Request: Extract every line below, verbatim.

:: The data ::

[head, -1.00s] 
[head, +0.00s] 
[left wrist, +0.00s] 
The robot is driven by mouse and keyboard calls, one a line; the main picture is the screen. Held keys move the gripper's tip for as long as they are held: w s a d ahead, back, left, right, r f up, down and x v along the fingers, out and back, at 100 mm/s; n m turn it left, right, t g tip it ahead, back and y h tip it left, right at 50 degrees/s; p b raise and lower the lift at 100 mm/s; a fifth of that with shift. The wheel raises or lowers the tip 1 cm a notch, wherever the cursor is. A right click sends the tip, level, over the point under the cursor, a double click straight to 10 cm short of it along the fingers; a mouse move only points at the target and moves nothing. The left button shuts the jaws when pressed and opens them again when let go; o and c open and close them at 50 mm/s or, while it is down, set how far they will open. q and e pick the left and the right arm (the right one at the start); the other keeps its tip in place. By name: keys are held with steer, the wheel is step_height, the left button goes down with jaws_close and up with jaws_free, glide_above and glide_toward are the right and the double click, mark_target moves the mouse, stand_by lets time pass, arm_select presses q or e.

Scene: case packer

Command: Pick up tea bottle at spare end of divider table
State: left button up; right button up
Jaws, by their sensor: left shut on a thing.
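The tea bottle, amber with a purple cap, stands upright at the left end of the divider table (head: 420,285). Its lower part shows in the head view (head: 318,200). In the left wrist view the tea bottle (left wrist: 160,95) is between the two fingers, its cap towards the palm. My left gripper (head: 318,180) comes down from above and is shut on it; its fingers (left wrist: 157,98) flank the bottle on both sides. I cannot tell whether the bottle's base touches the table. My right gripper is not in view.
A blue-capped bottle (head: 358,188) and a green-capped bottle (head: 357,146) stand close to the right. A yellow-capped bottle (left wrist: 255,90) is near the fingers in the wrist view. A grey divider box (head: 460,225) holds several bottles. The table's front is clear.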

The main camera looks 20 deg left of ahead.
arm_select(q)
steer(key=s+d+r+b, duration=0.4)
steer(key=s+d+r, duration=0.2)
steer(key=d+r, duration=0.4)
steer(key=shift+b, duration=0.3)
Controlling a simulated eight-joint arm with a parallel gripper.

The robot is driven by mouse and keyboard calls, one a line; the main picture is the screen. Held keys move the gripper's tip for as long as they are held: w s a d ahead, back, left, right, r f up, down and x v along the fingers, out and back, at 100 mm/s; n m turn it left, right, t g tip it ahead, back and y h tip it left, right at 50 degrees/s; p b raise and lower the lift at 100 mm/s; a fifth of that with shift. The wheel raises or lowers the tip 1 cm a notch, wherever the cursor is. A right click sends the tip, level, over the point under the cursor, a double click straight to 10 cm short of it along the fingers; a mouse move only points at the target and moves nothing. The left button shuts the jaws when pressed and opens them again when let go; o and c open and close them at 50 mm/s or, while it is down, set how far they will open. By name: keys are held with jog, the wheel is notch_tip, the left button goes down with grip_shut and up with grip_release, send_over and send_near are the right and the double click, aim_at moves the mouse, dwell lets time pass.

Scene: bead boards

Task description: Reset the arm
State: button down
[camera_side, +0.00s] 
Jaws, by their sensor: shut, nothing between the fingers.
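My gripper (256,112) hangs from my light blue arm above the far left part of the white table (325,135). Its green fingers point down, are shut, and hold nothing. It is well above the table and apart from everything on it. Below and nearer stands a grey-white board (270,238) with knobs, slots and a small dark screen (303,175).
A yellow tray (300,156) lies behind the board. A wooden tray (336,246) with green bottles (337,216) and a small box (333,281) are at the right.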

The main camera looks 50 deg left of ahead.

:::

Final result:
[head, -1.00s] 
[head, +0.00s] 
[left wrist, +0.00s] 
The robot is driven by mouse and keyboard calls, one a line; the main picture is the screen. Held keys move the gripper's tip for as long as they are held: w s a d ahead, back, left, right, r f up, down and x v along the fingers, out and back, at 100 mm/s; n m turn it left, right, t g tip it ahead, back and y h tip it left, right at 50 degrees/s; p b raise and lower the lift at 100 mm/s; a fifth of that with shift. The wheel raises or lowers the tip 1 cm a notch, wherever the cursor is. A right click sends the tip, level, over the point under the cursor, a double click straight to 10 cm short of it along the fingers; a mouse move only points at the target and moves nothing. The left button shuts the jaws when pressed and opens them again when let go; o and c open and close them at 50 mm/s or, while it is down, set how far they will open. q and e pick the left and the right arm (the right one at the start); the other keeps its tip in place. By name: keys are held with steer, the wheel is step_height, the left button goes down with jaws_close and up with jaws_free, glide_above and glide_toward are the right and the double click, mark_target moves the mouse, stand_by lets time pass, arm_select presses q or e.

Scene: case packer

Command: Pick up tea bottle at spare end of divider table
State: left button up; right button up
Jaws, by their sensor: left shut on a thing.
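The tea bottle, amber with a purple cap, stands upright at the left end of the divider table (head: 420,285). Its lower part shows in the head view (head: 318,200). In the left wrist view the tea bottle (left wrist: 160,95) is between the two fingers, its cap towards the palm. My left gripper (head: 318,180) comes down from above and is shut on it; its fingers (left wrist: 157,98) flank the bottle on both sides. I cannot tell whether the bottle's base touches the table. My right gripper is not in view.
A blue-capped bottle (head: 358,188) and a green-capped bottle (head: 357,146) stand close to the right. A yellow-capped bottle (left wrist: 255,90) is near the fingers in the wrist view. A grey divider box (head: 460,225) holds several bottles. The table's front is clear.

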The main camera looks 20 deg left of ahead.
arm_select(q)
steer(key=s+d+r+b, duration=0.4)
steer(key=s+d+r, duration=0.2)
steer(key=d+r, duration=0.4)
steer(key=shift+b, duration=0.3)
Controlling a simulated eight-joint arm with a parallel gripper.

The robot is driven by mouse and keyboard calls, one a line; the main picture is the screen. Held keys move the gripper's tip for as long as they are held: w s a d ahead, back, left, right, r f up, down and x v along the fingers, out and back, at 100 mm/s; n m turn it left, right, t g tip it ahead, back and y h tip it left, right at 50 degrees/s; p b raise and lower the lift at 100 mm/s; a fifth of that with shift. The wheel raises or lowers the tip 1 cm a notch, wherever the cursor is. A right click sends the tip, level, over the point under the cursor, a double click straight to 10 cm short of it along the fingers; a mouse move only points at the target and moves nothing. The left button shuts the jaws when pressed and opens them again when let go; o and c open and close them at 50 mm/s or, while it is down, set how far they will open. By name: keys are held with jog, the wheel is notch_tip, the left button goes down with grip_shut and up with grip_release, send_over and send_near are the right and the double click, aim_at moves the mouse, dwell lets time pass.

Scene: bead boards

Task description: Reset the arm
State: button down
[camera_side, +0.00s] 
Jaws, by their sensor: shut, nothing between the fingers.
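My gripper (256,112) hangs from my light blue arm above the far left part of the white table (325,135). Its green fingers point down, are shut, and hold nothing. It is well above the table and apart from everything on it. Below and nearer stands a grey-white board (270,238) with knobs, slots and a small dark screen (303,175).
A yellow tray (300,156) lies behind the board. A wooden tray (336,246) with green bottles (337,216) and a small box (333,281) are at the right.

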The main camera looks 50 deg left of ahead.

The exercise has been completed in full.